Les Soviétiques ont vengé cette défaite, qui a porté atteinte à leur prestige, dans la bataille qui a eu lieu le 3 août, entre les avions de l’armée de l’air et leurs batteries de missiles, lorsqu’ils ont réussi à lancer un missile en embuscade qui a affecté l’un des avions, et en a frappé un autre. C’était la dernière bataille entre l’armée de l’air et les forces de la puissance soviétique stationnée sur le sol égyptien. Le 7 août, le cessez-le-feu est entré en vigueur et les Égyptiens ont réussi à faire avancer leurs batteries de missiles dans le canal, comme une étape préparatoire à la prochaine guerre – la guerre de Yom Kippour.

Les Russes craignaient que ces informations classifiées, et piratées par la future unité 8200 ne soient transmises aux États-Unis, qui pourraient les appliquer à l’échelle mondiale, ce qui les obligerait à remplacer toute leur théorie des communications militaires – et limiterait la capacité de l’URSS à démontrer sa puissance et à faire fonctionner son armée efficacement. Les pilotes de Tsahal sont bons, voire excellents – mais les services de renseignements de Tsahal sont tout simplement “monstrueux”. Et lorsque vous opérez à proximité de telles infrastructures de renseignement, vous vous mettez en danger partout dans le monde.

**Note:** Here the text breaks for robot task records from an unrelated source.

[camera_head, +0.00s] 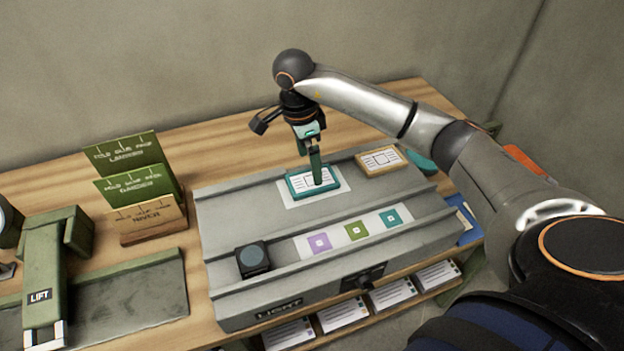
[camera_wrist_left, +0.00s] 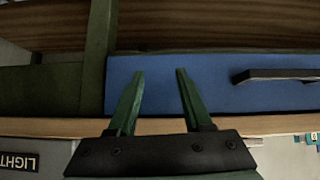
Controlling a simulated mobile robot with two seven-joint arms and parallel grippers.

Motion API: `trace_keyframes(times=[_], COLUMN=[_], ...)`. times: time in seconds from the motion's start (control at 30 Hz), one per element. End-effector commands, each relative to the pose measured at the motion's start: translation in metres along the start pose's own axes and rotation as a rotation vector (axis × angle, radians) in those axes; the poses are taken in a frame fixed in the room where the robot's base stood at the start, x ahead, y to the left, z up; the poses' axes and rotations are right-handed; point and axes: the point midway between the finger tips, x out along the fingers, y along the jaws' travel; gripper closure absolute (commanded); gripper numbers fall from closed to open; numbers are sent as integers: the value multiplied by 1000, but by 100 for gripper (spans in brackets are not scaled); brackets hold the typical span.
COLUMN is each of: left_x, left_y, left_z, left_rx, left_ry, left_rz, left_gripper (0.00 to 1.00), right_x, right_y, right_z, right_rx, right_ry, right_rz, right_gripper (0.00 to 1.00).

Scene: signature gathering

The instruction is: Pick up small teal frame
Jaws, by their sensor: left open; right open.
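The small teal frame (camera_head: 301,185) lies on the grey light box in the head view, around a white card with printed lines. My right gripper (camera_head: 317,180) comes down from above at the frame, with its fingertips over the card. The fingers hide part of the card, and I cannot tell whether they touch the frame. My left gripper (camera_wrist_left: 158,75) shows in the left wrist view, open and empty, in front of a blue panel (camera_wrist_left: 220,84). The left gripper is not seen in the head view.
The grey light box (camera_head: 240,215) carries a wooden frame (camera_head: 382,160), a dark knob block (camera_head: 253,259) and a strip of coloured squares (camera_head: 357,231). Green signs (camera_head: 130,165) and a green LIFT device (camera_head: 42,285) stand left. Cards (camera_head: 343,313) sit on a shelf below.

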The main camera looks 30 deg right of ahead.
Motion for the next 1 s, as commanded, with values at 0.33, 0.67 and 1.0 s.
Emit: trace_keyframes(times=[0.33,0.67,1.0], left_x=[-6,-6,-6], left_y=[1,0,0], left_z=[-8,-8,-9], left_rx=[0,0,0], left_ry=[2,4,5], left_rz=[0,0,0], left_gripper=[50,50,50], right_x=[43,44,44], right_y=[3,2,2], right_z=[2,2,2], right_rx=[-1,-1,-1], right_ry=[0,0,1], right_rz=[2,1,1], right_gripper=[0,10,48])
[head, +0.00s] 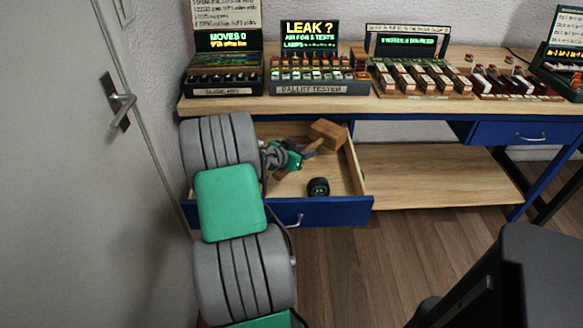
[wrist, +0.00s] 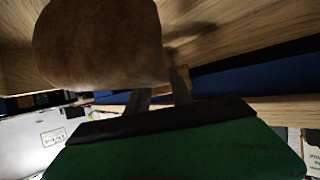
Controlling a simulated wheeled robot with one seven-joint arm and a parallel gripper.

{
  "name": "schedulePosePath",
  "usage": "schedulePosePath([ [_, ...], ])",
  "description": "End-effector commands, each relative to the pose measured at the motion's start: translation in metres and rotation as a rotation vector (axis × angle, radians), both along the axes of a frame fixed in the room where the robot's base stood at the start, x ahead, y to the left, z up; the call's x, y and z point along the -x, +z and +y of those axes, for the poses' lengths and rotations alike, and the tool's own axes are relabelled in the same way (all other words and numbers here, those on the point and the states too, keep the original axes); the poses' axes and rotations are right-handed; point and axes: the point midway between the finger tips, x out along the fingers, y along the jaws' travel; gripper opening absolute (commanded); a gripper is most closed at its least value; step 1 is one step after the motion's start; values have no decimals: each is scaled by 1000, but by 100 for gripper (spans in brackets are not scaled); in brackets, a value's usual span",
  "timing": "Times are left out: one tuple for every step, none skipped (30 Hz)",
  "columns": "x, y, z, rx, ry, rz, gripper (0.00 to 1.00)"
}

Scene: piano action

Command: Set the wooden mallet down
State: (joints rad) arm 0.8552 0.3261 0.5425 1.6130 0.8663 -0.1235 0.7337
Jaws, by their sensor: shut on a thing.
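The wooden mallet (head: 327,134) is in my gripper (head: 305,153), over the open drawer (head: 364,183) under the workbench. Its blocky brown head is up and to the right of my fingers, near the drawer's back right and the bench's front edge. My gripper is shut on the handle, which is mostly hidden by the fingers. In the wrist view the mallet (wrist: 100,42) fills the upper left as a large, dark, rounded wooden shape, beyond the fingers of my gripper (wrist: 165,88). I cannot tell whether the mallet touches the drawer.
A small black round object (head: 318,187) lies in the drawer, whose wooden floor is otherwise largely bare. The workbench top (head: 400,107) carries several displays and racks of parts. A lower shelf (head: 430,175) is clear. A door (head: 60,180) stands left; a dark object (head: 530,270) is front right.

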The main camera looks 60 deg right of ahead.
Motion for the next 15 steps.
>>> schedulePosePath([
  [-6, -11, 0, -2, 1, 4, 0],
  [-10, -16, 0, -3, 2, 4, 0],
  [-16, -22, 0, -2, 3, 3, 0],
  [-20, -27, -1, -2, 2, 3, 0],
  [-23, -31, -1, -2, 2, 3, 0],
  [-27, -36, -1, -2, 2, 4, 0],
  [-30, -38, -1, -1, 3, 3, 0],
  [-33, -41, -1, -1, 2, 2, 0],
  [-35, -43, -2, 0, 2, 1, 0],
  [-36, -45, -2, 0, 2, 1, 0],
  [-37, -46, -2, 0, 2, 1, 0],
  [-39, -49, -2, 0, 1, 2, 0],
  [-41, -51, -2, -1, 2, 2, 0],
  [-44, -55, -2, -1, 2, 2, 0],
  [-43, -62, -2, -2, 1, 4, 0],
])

En bout de ligne, l’opération Grenade 20 a été couronnée d’un succès vertigineux et aurait pu empêcher une guerre très dangereuse au prix de seulement six MiG abattus. Aujourd’hui, les Russes sont au Moyen-Orient pour d’autres raisons, et essaient d’éviter les incidents avec l’armée de l’air israélienne (je vous parlerai des risques qui en découlent une autre fois).